Picked up a copy of The Corner of Arundel Lane and Charles Street from Jen Hamilton-Emery on Sunday, at the Northen Salt reading in Manchester. It was nice to meet Jen and some other Salt authors (Andrew Philip, Steven Waling and Elizabeth Baines, whose partner, John Ashbrook, was kind enough to give me a free copy of his 1980 collection In the Footsteps of the Opium Eater). I'm afraid I missed the reading, having come straight from a family lunch in Buxton.

I sat there gobsmacked at having a proper book in my hands, with my name on it, eating whipped cream off the top of a mocha. Later, I sat on the train home and read some of John's book (which I liked, not least for its 1980ish concerns) and, of course, all of my own. So far I've gathered the following stats:

Number of typos I've spotted so far: 1 (p55)
Number of sloppy punctuation moments: 1 (missing comma)
Number of words I wish I'd taken out: 1 ('a')
Number of unusual words infelicitously repeated a few pages apart: 1 ('occluded')
Proportion of myself trembling with joy: 1

Thursday, October 15, 2009

My book published

As of earlier on this afternoon, copies of The Corner of Arundel Lane and Charles Street arrived at Salt's offices. Hurray! This means that the book is now available to buy from the Salt website – please go and buy it and make a balding Midlands poet very happy!

Wednesday, October 14, 2009

New on the Horizon*

Issue 3 of Horizon Review is out, with a frankly massive sheaf of poems, fiction, translation, articles, reviews and so on. The interview with Craig Raine is the one people are talking about, though there are also interviews with Pascale Petit, Hugo Williams and AL Kennedy. And you can also read 'Solstice Tango', the poem I wrote collaboratively with Barbara Smith.

*Indicates latent sub-editorial tendencies

Thursday, October 08, 2009

The Launch of Arundel Lane and Charles Street

Thursday 29th October 8pm
The Showroom, 7 Paternoster Row, Sheffield

A reading to celebrate the launch of Tony Williams' debut poetry collection The Corner of Arundel Lane and Charles Street (Salt). Readings from Tony Williams, Antony Rowland (Salt) and Ben Wilkinson (tall-lighthouse).

Entry £4/3 concessions

Cost of entry discounted from the book's cover price – i.e. buy a copy of the book on the night and get in free.

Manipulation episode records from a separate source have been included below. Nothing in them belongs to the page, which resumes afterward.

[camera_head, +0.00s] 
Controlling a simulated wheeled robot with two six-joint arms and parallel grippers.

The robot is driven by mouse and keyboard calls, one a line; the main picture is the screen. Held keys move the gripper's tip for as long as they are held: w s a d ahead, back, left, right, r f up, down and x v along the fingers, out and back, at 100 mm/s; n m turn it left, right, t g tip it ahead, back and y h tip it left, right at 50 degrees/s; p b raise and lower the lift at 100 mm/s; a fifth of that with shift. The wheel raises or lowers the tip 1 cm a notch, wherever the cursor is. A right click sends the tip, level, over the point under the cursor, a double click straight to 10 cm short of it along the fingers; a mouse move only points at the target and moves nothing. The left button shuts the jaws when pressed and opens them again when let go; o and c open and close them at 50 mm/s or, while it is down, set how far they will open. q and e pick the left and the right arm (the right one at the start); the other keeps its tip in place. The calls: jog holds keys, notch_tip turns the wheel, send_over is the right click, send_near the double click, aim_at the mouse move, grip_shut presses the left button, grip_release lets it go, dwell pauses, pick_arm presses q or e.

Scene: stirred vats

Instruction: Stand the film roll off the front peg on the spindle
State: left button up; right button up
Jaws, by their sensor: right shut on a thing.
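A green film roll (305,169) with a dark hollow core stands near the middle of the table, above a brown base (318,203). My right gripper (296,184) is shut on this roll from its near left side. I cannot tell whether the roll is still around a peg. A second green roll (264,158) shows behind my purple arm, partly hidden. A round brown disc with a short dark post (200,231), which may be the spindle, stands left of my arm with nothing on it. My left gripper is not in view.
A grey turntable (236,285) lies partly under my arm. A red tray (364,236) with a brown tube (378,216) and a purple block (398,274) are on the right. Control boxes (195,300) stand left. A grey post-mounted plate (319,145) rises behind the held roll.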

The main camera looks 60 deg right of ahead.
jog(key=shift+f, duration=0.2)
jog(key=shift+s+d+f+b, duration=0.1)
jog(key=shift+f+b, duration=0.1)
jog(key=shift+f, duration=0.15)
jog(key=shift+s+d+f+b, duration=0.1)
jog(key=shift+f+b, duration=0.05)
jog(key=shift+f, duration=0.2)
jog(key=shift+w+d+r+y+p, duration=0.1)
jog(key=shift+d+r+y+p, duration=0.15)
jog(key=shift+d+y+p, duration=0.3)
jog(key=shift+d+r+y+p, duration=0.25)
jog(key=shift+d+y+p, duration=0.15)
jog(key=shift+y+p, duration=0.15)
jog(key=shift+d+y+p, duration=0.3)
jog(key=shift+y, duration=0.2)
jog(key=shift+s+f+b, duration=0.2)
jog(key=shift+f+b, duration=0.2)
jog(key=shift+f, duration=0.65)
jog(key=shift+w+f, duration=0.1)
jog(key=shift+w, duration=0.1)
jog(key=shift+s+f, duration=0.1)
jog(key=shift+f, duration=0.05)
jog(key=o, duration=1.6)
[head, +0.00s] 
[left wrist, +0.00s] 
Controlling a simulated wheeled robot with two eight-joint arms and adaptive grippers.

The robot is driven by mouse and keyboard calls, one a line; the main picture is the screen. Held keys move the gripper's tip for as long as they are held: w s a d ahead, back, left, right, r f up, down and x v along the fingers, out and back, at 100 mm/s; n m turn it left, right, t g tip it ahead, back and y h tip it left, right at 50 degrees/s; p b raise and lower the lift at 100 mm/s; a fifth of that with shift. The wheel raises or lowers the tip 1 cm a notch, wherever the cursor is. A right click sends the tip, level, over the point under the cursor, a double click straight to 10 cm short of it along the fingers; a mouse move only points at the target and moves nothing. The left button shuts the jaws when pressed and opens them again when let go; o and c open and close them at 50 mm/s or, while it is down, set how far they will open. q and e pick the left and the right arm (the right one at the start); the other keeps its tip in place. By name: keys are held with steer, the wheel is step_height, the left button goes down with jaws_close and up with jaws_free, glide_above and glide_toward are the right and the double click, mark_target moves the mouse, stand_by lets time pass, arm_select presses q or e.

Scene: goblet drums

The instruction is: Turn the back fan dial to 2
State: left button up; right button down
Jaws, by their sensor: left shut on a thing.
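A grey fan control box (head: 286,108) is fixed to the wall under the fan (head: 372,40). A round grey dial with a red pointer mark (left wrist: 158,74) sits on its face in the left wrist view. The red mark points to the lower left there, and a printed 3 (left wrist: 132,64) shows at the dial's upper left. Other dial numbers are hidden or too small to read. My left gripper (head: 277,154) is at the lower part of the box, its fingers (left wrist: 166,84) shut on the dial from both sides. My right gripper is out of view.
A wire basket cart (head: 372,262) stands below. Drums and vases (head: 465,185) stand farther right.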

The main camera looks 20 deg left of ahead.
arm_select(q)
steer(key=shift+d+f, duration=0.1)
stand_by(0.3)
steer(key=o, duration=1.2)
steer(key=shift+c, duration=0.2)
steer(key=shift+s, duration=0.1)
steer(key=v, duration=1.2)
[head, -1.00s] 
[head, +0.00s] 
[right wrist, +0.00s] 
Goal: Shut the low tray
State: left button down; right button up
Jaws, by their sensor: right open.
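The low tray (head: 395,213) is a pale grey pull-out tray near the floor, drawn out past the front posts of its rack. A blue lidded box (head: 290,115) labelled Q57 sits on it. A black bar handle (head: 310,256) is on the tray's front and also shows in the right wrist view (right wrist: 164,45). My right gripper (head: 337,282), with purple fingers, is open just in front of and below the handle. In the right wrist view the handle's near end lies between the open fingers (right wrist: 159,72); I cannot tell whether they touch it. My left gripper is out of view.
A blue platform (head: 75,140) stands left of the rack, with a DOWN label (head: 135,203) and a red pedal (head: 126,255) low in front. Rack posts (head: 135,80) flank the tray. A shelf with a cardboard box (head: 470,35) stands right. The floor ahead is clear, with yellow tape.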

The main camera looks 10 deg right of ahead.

Elegant, intelligent, charming and memorable, these poems reinvent the pastoral for dark times, crossing the contemporary English landscape from the city to provincial towns and villages. Their stylish and original treatments of the dreamy, the nightmarish and the absurd are both accessible and striking, both serious and very funny.

"Tony Williams' first book gives a cunning impression of limitless invention. He understands that wit, much as it may delight the reader, is always melancholy. The result is a voice with a unique lyric heft, its subtle praise-making poised between pity and dislocation."
WN Herbert

Hope you can make it folks! And sorry for any cross-posting and thyroidal automated Facebook feeds...

Friday, October 02, 2009

Zola to the de Goncourts

'Why, even your enemies admit that you invented your art. They think that's nothing, but it's everything!'

Surprising literary similarities: Anthony Trollope and Mervyn Peake!?

Reading Barchester Towers last night, I was struck how similar Mr Slope the chaplain is to Steerpike in the Gormenghast novels, not only in terms of personality (both manipulate women, for example), but also physical description, relation to power structures etc. Then it occurred to me how the world of Gormenghast and Barchester are also analogous – Gothic architecture, closed, hierarchical worlds, internal politics etc. I don't know if it's worth taking the idea much further, but it's one which seems to redound well on both writers – making Trollope seem less of a fuddy-duddy and emphasising Peake's underlying realism.